Wednesday, January 14, 2009

VCRs: 187.3 Hours in 1981 vs. 3.8 Hours Today

Cost of a Sears VCR in 1981: $1389.88, or 187.3 hours of work (23.4 days or 4.7 weeks) at the average hourly wage of $7.42 (total private industries).

Cost of a Sears VCR/DVD combo in 2009: $69.99 or 3.8 hours of work at the average hourly
wage of $18.36.

Bottom Line: If we paid the same price today as in 1981 (187.3 hours, at the average hourly wage of $18.36), the 2009 Sears VCR/DVD above would cost us almost $3,500. Or equivalently, consumers in 1981 actually paid the equivalent of $3,500 in today's dollars. Or we could say that the typical consumer today would earn enough money on a single day before lunch (3.8 hours) to purchase a brand new VCR/DVD player, and the typical consumer in 1981 had to work full-time for almost five weeks to earn enough money to purchase a VCR then.


At 1/14/2009 9:49 PM, Blogger wcw said...

Zomg. The recession is over.

Hey, tell you what: you go long SPX futures. Say to a notional tune of 5x your net worth.

Get back to us on how that works out. And as you start to lie extravagantly, recall: some of us know more about margin than you.
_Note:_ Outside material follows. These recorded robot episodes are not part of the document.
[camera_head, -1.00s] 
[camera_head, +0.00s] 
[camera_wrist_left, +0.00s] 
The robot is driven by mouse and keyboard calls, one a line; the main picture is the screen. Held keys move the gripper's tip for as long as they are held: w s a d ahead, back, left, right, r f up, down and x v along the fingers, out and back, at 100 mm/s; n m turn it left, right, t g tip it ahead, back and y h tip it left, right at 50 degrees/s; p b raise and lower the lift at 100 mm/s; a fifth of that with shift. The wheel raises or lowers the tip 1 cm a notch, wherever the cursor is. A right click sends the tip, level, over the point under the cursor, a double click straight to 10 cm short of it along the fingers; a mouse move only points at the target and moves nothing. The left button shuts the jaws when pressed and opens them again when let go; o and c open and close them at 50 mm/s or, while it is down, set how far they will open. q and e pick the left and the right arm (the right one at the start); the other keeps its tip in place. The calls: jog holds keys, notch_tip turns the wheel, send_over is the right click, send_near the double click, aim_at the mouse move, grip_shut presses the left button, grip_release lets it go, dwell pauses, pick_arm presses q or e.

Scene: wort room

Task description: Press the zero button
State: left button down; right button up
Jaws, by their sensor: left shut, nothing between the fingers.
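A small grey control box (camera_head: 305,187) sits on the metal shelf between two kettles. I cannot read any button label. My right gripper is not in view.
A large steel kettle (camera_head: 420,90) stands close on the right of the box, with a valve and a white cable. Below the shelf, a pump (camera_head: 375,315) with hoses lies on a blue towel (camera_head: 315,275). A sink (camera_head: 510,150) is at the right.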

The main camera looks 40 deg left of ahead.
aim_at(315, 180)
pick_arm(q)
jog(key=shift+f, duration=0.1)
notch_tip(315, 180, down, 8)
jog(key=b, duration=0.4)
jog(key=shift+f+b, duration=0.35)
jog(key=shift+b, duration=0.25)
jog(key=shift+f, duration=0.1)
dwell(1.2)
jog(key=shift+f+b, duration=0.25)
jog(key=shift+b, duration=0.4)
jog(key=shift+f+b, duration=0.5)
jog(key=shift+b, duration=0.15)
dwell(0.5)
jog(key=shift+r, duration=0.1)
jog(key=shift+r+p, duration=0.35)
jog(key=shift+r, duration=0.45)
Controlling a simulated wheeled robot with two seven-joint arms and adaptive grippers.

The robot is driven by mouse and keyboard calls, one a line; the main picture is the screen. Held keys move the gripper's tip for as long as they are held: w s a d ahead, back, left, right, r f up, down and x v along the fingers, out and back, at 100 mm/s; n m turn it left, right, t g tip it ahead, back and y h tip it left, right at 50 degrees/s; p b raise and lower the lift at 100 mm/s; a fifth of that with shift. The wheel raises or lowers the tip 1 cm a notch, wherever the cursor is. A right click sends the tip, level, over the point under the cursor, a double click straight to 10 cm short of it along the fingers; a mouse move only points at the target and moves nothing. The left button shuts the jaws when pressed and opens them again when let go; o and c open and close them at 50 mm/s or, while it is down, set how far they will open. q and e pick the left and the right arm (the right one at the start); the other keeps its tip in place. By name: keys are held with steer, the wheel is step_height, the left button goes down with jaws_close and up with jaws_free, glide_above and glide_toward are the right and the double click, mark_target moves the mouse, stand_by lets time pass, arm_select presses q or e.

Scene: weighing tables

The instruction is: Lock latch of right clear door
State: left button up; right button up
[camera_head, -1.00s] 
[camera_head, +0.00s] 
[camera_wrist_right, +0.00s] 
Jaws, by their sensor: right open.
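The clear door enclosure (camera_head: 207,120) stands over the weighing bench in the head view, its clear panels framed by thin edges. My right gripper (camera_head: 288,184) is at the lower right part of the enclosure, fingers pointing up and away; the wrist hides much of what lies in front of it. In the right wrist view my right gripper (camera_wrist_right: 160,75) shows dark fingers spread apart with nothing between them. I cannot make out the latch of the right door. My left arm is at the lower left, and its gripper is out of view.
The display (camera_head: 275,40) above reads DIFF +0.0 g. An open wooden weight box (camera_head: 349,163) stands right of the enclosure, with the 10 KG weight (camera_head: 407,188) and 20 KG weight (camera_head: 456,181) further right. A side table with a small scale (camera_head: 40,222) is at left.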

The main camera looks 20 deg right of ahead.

At 1/14/2009 10:33 PM, Anonymous Anonymous said...

Not only that but I had to replace a rubber pulley band inside a 1983 model VCR once. The inside was totally jam packed with electronics (at least 15 boards) and literally hundreds of moving parts with over a dozen motors (that I counted) and whatnot. It must have been a nightmare to design yet alone build. Mid nineties I saw a VCR in a shop that had a clear cover for display and they claimed only a few (5 - 10?) moving parts. The inside was nearly empty with all electronics on one small board - mainly IC's of course.

At 1/15/2009 1:54 AM, Anonymous Anonymous said...

Now please post the cost of a grade school education
and a college education in
1981 and today.

At 1/15/2009 8:12 AM, Anonymous Anonymous said...

1981 Video Cassette Recorder should be compared to today's Blu Ray Recorder.

At 1/15/2009 9:14 AM, Anonymous Anonymous said...

A Blue Ray player still doesn't cost $3500! No matter how you look at it, we're richer than ever, we have more things and access to more services than ever before.

Yet for some reason certain people just can't get over the fact that others have more. Instead of enjoying their opulent lifestyle, and ANYONE living in the US has an opulent lifestyle compared to the world's poor, they're consumed by envy and greed for other people's money. Just shows you how messed up some people are, they'll never be happy because there will always be someone richer.

At 1/15/2009 10:34 AM, Anonymous Anonymous said...

And yet, even those these goods are so much cheaper in terms relative to income, consumers still end up using credit to pay for them. Why is that? Even though it cost much more back then, people at least used cash. I think it really highlights the change in attitude towards consumption of goods.

At 1/15/2009 2:18 PM, Blogger sethstorm said...

This is probably the only one where quality has stood still at low levels.

Poor quality then, poor quality today.

Instead of enjoying their opulent lifestyle, and ANYONE living in the US has an opulent lifestyle compared to the

This is not a third world country. Comparing us to one would be apples-oranges.

At 1/15/2009 8:18 PM, Blogger Craig Howard said...

The general tone of the comments in this series of posts seems to go something like this:

"Yeah, so what? The TV shows available for taping in 1981 were of much higher quality than today's. What've you got to say about THAT? How can we possibly compare anything to anything?"

Sheesh. Now I know why they did away with the analogy part of the SAT.

At 1/15/2009 8:29 PM, Anonymous Anonymous said...


These posts are growing old.

They grew old ten posts ago.

Please start posting actual content again. Please?